A courageous conference?

In the train to Belgium, I was asking me: What is to be a developer? I’m a remote developer but during the years, my answer to this question has always changed; like when you revisit a city in different times of your life.

With a superficial mindset, people might think that a developer is just a person who write code, and our industry it might push people to think like this.

The conference Hearth of Clojure perhaps was trying to answer this question with a deep perspective. There were different talks from extrimely opposite domains, for example: green-IT, free software communities, music, art, mode, mathematic, esthetic, design and .. Clojure and functional things ! :)

It might be that code isn’t just coding.

Coding is one human activity interconnected with differents domains, people, emotions from different cultures. Coding is also an approach to life, for the good and bad things it brings. Coding is also the art of coding, individual creativity and system thinking, we should not forget this, I see also an opposite trend in our industry, where everyone is replaceable.

I appreciate during some lightning talks, the courage of some people who spoke about often unspoken problems, e.g: depressions in IT, or what is our relationship or how we deal with our body as programmers? Just to mentions some of them.

Time just flowed naturally, it was not hectic. We had enough pauses, after each talk we could share our opinions with others, and we shared a unique room, no parallelism during talks involved :)

All this small details, thanks to the organisation have build a friendly atmosphere. I have also appreciated the fact that we are trying to give an europeean athomsphere and culture to a conference happening in Europe; it might seems a truism, but is not. I think we were not just imitating some others models, which perhaps are great elsewhere but they doesn’t fit in Europe with is own identity. (Btw, this is also why I appreciate Clojure language and community for their courage to be non-conventional with perhaps other models (not only in coding))

I personally had the chance to talk in person with so many great developers, not only from skill level but also from human values: unsophisticated, open and authentic.

We spoke about lot of things and we listened each others with a genuine interest. ( this isn’t always granted, (especially in our tech world))

I will not mention all the names of people I have met and discussed with, because either I will forget some of them and also putting some well known names or stating their X company, create from my perspective a phenomenon like society of spectacle in IT, which i’m not a fun. Allthough, I have expressed my enthusiasm to people I admire for their engagement or ideas. But again, I might have also forgotten some of you there. :)

The Heart of Clojure conference was a real alternative and human warm conference. Perhaps some of us think that free software and or opensource are the same thing, and they are obvious and something well known.

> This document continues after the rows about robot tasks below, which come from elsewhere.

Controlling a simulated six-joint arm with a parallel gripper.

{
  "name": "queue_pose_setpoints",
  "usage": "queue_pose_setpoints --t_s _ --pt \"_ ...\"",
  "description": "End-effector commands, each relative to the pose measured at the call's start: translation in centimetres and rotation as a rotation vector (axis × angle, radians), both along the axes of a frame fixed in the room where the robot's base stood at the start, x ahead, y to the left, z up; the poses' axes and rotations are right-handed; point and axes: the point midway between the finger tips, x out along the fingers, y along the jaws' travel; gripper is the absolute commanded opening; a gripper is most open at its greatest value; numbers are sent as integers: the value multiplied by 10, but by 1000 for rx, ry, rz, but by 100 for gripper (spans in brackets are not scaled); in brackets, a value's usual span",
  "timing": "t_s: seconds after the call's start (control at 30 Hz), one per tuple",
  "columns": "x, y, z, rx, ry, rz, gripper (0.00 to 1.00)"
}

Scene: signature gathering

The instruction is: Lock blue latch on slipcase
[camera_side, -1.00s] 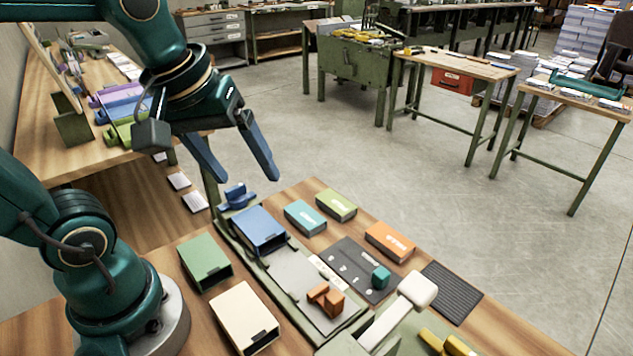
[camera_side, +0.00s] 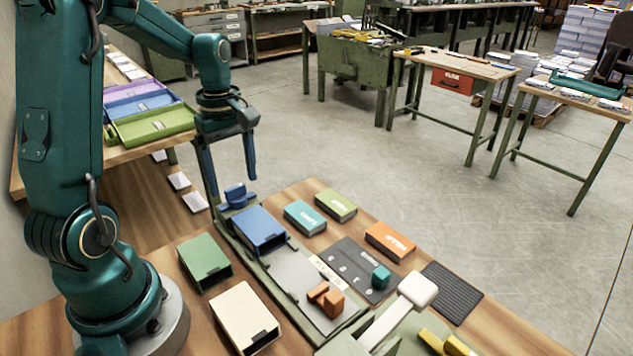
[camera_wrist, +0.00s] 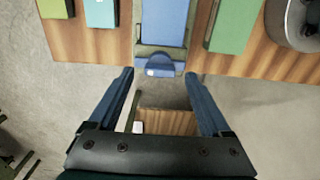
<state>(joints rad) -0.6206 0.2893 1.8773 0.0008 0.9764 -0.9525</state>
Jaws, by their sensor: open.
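The blue slipcase (camera_side: 260,229) lies in the green-framed fixture (camera_side: 296,304) on the wooden table. The blue latch (camera_side: 236,196) sits at the fixture's far end, just behind the slipcase. In the wrist view the latch (camera_wrist: 160,69) shows at the near end of the slipcase (camera_wrist: 164,22). My gripper (camera_side: 230,180) is open and empty. Its fingers point down around the latch area, one on each side in the side view. In the wrist view my gripper (camera_wrist: 158,82) has its fingertips to the left and right of the latch, apart from it. Whether the latch is locked cannot be told.
Green (camera_side: 205,261) and cream (camera_side: 245,317) cases lie left of the fixture. Teal (camera_side: 305,217), lime (camera_side: 336,205) and orange (camera_side: 390,241) boxes lie right. An orange block (camera_side: 325,298) and a white-handled lever (camera_side: 417,290) stand at the near end.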

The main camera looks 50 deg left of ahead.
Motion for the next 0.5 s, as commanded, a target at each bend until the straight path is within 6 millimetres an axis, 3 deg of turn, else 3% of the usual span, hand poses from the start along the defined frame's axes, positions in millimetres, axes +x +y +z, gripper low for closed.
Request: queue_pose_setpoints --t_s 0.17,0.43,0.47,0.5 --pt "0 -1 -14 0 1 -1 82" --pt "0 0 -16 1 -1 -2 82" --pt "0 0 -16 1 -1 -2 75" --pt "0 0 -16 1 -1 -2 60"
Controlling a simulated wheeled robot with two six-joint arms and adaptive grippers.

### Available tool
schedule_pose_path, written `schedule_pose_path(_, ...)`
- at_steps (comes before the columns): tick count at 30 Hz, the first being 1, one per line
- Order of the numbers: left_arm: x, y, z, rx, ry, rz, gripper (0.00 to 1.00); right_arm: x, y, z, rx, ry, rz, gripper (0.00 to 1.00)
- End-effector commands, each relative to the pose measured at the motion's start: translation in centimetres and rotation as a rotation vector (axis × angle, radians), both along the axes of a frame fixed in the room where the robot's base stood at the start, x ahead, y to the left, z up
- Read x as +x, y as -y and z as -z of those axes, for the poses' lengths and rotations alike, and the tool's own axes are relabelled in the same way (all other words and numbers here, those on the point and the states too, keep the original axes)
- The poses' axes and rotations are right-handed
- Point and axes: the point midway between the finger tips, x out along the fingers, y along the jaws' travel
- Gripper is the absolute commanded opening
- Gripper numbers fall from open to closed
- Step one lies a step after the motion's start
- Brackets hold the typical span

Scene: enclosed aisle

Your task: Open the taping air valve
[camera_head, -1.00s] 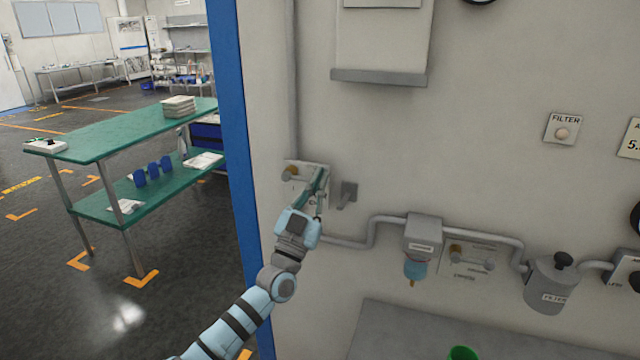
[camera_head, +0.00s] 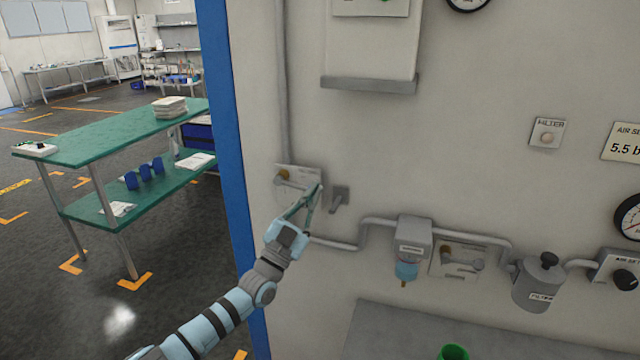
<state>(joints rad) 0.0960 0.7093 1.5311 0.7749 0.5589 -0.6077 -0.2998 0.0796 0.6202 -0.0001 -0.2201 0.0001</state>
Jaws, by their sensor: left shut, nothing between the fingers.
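A small wall panel (camera_head: 287,172) with a brass-coloured fitting and a grey lever is at the wall's left side, beside the blue post. Its label is too blurred to read, so I cannot tell whether it is the taping air valve. My left gripper (camera_head: 317,191) is shut and empty, with its fingertips over the panel's right edge. The fingers and gripper body hide part of the panel; I cannot tell whether they touch it. A grey bracket-like fitting (camera_head: 340,197) is just right of the fingertips. My right gripper is not in view.
A grey pipe (camera_head: 375,226) runs right to a regulator with a blue bowl (camera_head: 405,271), a second fitting panel (camera_head: 457,259) and a filter canister (camera_head: 537,284). A grey ledge (camera_head: 400,335) lies below. A green table (camera_head: 105,135) stands left beyond the blue post (camera_head: 232,180).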

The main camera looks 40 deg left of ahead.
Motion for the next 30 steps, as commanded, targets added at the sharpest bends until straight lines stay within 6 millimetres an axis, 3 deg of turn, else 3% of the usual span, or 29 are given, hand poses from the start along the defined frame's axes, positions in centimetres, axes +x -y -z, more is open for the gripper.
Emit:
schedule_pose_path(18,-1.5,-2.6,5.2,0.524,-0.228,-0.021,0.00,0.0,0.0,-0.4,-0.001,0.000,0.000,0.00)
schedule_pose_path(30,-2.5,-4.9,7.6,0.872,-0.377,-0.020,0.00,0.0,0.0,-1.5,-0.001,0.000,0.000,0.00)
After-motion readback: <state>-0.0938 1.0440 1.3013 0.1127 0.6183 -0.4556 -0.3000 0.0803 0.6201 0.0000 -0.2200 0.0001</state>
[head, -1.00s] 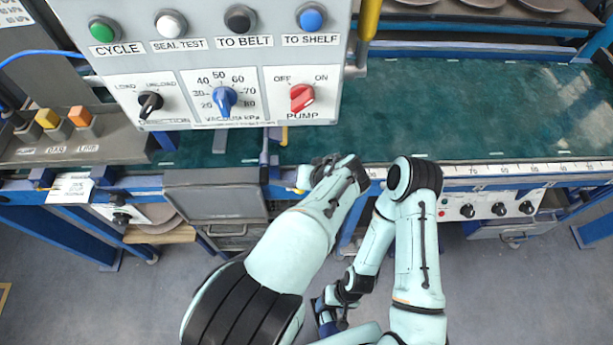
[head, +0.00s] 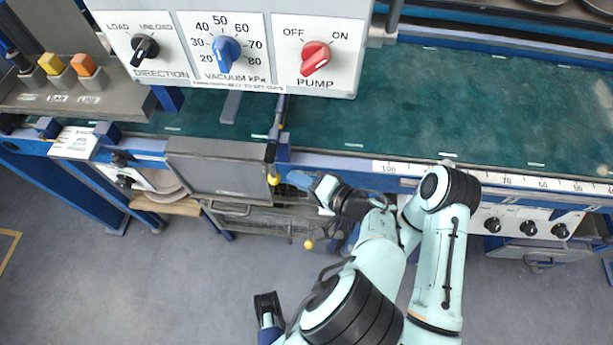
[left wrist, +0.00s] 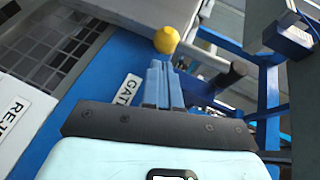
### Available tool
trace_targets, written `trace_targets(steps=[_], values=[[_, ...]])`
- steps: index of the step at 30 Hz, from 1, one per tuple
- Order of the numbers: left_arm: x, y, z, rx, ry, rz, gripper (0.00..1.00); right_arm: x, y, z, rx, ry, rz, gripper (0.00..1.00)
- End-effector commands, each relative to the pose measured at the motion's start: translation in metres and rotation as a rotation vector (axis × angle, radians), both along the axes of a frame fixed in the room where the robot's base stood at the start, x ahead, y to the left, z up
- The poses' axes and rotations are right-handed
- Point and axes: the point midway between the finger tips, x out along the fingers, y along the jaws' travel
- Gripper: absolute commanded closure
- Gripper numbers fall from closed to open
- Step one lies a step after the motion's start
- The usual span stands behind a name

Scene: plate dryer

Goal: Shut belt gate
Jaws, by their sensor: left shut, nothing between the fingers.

Everybody speak about it, and we know its dynamics already, right? :)

In fact, I think lot of people share the same doubts with me about free software and its meaning, suitenable organisation models for individuals and contributors. It is not only about money but how people can feel a value or a meaning with the software they do for helping others. There are lot of open questions, which find different answers in different countries and communities perhaps. Most of them doesn’t have any answer yet in our current systems ( not only clojure). But things are going forward!

The most common error we can do is thinking we known already our world because we have some experience (or we think we have? :) )

We shape the reality and codebases with design patterns or models, but often we persist to much on these models, without having the retrospective moments to doubt about their truth.. Think about objects. :)

Definitely beeing part of Hearth of Clojure was for me such a retrospective event with great resonance, and I’m looking forward to learning, sharing and collaborating with the clojurians out there!